• Written task:
Transcribe every line, keeping it exact.

• Information supplied:
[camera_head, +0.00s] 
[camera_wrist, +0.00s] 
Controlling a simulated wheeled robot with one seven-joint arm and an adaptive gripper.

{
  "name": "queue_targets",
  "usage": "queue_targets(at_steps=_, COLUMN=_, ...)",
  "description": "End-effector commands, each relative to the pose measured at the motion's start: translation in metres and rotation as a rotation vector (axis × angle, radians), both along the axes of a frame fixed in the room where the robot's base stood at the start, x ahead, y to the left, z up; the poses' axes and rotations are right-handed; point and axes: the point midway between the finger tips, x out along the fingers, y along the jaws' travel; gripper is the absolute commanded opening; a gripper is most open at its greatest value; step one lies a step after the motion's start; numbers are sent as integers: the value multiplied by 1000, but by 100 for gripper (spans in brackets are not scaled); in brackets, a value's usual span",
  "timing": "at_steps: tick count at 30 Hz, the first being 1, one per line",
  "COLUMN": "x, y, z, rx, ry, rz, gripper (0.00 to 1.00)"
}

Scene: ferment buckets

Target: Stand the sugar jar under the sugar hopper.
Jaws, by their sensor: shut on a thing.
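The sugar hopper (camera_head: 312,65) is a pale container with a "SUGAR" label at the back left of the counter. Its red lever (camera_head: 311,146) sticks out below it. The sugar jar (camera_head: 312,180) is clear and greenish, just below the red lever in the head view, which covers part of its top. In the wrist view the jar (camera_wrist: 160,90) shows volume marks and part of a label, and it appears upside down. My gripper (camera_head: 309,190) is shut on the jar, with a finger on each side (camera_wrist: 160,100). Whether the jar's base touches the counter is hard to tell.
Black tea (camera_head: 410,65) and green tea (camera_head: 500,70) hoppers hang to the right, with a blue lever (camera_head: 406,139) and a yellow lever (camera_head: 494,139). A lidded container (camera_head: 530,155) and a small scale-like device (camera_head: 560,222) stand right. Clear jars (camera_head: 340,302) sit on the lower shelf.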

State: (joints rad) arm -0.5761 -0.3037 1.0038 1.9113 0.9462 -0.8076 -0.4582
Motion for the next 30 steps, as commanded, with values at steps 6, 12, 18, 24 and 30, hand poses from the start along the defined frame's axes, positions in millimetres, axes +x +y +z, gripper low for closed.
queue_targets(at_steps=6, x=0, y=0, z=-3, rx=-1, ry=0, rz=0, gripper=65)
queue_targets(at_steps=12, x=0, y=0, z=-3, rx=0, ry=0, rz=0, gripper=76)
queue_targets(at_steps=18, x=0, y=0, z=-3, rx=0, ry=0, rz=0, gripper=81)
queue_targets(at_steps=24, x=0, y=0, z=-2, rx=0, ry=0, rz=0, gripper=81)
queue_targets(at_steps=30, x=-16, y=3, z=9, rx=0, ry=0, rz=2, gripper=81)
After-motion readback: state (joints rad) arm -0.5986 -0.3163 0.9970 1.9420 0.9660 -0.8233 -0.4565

• Correct answer:
[camera_head, +0.00s] 
[camera_wrist, +0.00s] 
Controlling a simulated wheeled robot with one seven-joint arm and an adaptive gripper.

{
  "name": "queue_targets",
  "usage": "queue_targets(at_steps=_, COLUMN=_, ...)",
  "description": "End-effector commands, each relative to the pose measured at the motion's start: translation in metres and rotation as a rotation vector (axis × angle, radians), both along the axes of a frame fixed in the room where the robot's base stood at the start, x ahead, y to the left, z up; the poses' axes and rotations are right-handed; point and axes: the point midway between the finger tips, x out along the fingers, y along the jaws' travel; gripper is the absolute commanded opening; a gripper is most open at its greatest value; step one lies a step after the motion's start; numbers are sent as integers: the value multiplied by 1000, but by 100 for gripper (spans in brackets are not scaled); in brackets, a value's usual span",
  "timing": "at_steps: tick count at 30 Hz, the first being 1, one per line",
  "COLUMN": "x, y, z, rx, ry, rz, gripper (0.00 to 1.00)"
}

Scene: ferment buckets

Target: Stand the sugar jar under the sugar hopper.
Jaws, by their sensor: shut on a thing.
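The sugar hopper (camera_head: 312,65) is a pale container with a "SUGAR" label at the back left of the counter. Its red lever (camera_head: 311,146) sticks out below it. The sugar jar (camera_head: 312,180) is clear and greenish, just below the red lever in the head view, which covers part of its top. In the wrist view the jar (camera_wrist: 160,90) shows volume marks and part of a label, and it appears upside down. My gripper (camera_head: 309,190) is shut on the jar, with a finger on each side (camera_wrist: 160,100). Whether the jar's base touches the counter is hard to tell.
Black tea (camera_head: 410,65) and green tea (camera_head: 500,70) hoppers hang to the right, with a blue lever (camera_head: 406,139) and a yellow lever (camera_head: 494,139). A lidded container (camera_head: 530,155) and a small scale-like device (camera_head: 560,222) stand right. Clear jars (camera_head: 340,302) sit on the lower shelf.

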State: (joints rad) arm -0.5761 -0.3037 1.0038 1.9113 0.9462 -0.8076 -0.4582
Motion for the next 30 steps, as commanded, with values at steps 6, 12, 18, 24 and 30, hand poses from the start along the defined frame's axes, positions in millimetres, axes +x +y +z, gripper low for closed.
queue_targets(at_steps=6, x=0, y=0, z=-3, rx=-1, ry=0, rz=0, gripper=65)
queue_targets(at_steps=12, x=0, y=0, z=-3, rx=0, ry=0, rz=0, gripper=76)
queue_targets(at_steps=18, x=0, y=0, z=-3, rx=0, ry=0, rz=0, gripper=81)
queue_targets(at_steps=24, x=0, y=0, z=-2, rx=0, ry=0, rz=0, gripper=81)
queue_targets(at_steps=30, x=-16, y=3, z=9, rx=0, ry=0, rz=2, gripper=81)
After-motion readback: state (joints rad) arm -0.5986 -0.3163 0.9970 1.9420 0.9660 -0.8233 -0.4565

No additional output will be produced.